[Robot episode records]
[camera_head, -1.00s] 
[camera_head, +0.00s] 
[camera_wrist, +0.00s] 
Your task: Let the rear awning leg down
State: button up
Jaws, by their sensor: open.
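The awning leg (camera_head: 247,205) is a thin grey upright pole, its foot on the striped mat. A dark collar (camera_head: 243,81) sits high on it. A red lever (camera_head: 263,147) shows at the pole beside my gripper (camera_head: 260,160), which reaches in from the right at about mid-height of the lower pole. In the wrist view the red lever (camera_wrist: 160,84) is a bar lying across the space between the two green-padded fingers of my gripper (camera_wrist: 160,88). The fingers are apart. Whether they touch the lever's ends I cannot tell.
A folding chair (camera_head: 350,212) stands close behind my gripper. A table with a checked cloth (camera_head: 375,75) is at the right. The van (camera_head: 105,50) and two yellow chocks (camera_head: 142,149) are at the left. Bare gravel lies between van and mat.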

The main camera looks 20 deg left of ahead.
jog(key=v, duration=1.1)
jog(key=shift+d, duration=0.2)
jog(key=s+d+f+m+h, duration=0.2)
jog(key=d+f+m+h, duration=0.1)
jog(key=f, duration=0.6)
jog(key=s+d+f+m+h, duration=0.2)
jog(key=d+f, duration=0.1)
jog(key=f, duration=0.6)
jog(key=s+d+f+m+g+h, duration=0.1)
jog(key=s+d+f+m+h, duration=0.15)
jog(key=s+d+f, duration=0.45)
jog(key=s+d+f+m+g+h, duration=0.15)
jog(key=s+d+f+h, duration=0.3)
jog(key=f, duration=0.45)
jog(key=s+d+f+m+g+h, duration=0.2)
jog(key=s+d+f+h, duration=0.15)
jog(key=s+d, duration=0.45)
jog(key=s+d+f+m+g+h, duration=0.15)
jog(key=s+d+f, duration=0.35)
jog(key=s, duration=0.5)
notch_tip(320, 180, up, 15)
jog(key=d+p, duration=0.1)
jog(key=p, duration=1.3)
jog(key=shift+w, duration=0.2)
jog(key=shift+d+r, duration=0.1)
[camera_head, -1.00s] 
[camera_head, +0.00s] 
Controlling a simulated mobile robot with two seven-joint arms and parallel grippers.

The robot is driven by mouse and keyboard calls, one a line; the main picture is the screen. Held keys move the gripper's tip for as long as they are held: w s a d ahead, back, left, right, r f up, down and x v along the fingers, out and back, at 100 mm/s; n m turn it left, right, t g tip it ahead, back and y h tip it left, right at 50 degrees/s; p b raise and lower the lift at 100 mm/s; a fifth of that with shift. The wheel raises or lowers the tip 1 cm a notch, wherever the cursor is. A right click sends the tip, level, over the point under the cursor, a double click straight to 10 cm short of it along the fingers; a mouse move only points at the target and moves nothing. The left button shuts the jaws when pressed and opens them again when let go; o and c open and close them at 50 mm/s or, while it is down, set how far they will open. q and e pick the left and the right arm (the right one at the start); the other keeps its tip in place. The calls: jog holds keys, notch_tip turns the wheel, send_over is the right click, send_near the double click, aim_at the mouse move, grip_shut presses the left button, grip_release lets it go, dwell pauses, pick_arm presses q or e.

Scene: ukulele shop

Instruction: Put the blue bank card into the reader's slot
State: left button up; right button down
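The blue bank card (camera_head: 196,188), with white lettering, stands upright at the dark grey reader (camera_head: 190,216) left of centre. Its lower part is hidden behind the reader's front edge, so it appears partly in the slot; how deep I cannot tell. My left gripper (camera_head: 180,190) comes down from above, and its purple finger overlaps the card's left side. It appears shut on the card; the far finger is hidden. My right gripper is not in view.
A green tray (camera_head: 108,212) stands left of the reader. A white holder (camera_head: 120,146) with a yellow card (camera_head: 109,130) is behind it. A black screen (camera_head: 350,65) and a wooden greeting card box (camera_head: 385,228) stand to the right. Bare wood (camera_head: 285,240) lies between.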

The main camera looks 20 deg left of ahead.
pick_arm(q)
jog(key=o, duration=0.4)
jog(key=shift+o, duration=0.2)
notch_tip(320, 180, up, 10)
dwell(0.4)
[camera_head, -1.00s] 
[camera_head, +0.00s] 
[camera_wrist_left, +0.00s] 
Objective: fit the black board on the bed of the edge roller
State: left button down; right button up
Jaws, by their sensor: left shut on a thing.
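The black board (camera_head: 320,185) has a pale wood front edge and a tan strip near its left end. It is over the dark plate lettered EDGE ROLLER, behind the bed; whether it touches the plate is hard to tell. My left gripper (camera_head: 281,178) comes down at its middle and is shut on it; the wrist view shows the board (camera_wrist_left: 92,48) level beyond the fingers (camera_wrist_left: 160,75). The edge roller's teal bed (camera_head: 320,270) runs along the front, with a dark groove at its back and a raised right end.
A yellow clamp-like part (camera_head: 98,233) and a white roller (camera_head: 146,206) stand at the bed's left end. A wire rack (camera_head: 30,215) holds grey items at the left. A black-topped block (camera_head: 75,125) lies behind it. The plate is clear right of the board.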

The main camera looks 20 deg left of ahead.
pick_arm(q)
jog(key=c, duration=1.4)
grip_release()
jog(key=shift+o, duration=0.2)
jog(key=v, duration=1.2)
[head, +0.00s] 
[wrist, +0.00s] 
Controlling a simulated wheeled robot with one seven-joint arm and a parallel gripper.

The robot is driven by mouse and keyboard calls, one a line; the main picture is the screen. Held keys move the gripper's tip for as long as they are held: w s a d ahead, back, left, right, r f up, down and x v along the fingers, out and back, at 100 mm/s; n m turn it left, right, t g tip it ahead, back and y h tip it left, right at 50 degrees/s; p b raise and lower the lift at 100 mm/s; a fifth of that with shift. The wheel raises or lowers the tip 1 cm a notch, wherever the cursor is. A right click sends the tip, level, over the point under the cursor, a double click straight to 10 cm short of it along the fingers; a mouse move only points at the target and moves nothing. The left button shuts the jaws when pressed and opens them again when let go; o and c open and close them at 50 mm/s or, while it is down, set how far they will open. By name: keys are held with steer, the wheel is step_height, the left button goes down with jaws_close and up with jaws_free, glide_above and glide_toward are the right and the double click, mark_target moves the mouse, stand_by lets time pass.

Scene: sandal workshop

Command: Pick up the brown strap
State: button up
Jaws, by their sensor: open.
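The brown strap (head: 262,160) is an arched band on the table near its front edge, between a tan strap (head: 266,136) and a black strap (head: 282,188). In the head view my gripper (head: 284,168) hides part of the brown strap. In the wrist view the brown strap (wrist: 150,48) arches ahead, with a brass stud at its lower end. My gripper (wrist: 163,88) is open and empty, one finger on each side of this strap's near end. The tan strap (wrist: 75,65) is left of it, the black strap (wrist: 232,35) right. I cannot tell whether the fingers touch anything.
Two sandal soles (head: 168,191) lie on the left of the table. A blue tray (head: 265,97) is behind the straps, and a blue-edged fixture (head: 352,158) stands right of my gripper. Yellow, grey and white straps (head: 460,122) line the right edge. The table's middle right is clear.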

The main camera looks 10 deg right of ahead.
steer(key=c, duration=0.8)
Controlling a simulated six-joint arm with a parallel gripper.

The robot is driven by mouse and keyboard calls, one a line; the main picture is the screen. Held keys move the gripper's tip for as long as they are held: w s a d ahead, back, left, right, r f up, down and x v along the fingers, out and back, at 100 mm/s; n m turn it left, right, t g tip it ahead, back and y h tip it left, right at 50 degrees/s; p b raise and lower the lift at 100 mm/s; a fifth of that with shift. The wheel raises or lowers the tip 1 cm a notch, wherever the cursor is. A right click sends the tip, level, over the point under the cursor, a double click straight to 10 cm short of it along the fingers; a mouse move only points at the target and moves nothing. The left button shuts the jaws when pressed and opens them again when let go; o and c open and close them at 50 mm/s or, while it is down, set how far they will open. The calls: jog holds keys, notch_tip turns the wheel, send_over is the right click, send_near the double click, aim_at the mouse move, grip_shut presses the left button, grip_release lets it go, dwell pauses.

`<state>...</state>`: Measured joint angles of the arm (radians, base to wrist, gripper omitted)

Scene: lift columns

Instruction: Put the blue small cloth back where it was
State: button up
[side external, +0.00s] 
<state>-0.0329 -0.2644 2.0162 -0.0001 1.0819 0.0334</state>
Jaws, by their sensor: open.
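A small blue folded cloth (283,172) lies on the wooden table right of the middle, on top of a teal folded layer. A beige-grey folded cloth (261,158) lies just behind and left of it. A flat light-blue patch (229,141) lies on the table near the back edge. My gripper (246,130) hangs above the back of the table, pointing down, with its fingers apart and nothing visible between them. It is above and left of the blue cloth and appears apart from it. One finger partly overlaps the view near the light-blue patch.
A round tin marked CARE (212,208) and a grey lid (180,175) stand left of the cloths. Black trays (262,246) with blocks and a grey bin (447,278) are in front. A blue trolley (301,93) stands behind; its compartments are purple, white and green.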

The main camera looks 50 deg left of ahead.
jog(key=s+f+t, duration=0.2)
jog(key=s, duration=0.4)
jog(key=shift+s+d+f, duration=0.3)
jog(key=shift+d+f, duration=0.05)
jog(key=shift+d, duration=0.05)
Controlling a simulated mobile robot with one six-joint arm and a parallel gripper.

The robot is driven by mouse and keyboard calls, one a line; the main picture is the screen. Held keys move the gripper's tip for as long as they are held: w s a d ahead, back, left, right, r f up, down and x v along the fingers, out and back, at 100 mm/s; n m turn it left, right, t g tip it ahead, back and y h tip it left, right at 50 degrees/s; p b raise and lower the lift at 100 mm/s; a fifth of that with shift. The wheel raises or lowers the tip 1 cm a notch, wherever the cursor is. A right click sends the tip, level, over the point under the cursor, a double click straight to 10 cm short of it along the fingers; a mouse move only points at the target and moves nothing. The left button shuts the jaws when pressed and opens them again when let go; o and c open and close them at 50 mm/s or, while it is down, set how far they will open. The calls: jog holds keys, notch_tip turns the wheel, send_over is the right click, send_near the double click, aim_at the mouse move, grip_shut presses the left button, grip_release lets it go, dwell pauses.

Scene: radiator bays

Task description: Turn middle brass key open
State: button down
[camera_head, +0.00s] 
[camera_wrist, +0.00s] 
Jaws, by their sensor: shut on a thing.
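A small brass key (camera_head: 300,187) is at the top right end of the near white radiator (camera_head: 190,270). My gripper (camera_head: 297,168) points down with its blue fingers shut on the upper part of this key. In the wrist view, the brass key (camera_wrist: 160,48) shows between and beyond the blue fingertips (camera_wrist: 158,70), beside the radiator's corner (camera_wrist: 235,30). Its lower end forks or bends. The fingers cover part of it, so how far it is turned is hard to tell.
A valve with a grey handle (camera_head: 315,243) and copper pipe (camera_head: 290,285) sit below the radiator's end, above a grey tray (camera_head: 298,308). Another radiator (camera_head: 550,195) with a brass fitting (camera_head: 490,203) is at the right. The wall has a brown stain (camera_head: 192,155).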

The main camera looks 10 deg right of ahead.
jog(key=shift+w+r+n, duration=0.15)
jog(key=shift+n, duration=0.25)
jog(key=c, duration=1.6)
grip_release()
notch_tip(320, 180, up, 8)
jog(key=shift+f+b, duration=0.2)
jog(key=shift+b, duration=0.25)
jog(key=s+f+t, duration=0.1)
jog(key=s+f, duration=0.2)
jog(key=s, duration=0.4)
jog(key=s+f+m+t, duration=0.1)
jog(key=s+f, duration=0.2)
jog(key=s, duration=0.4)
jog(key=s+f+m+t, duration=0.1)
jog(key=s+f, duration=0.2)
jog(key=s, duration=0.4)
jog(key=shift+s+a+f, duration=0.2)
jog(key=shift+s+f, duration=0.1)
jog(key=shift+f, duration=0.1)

• Task to carry out
Extract all lines from the data in which "simulated" is found.

• Worked solution
Controlling a simulated mobile robot with two seven-joint arms and parallel grippers.
Controlling a simulated wheeled robot with one seven-joint arm and a parallel gripper.
Controlling a simulated six-joint arm with a parallel gripper.
Controlling a simulated mobile robot with one six-joint arm and a parallel gripper.

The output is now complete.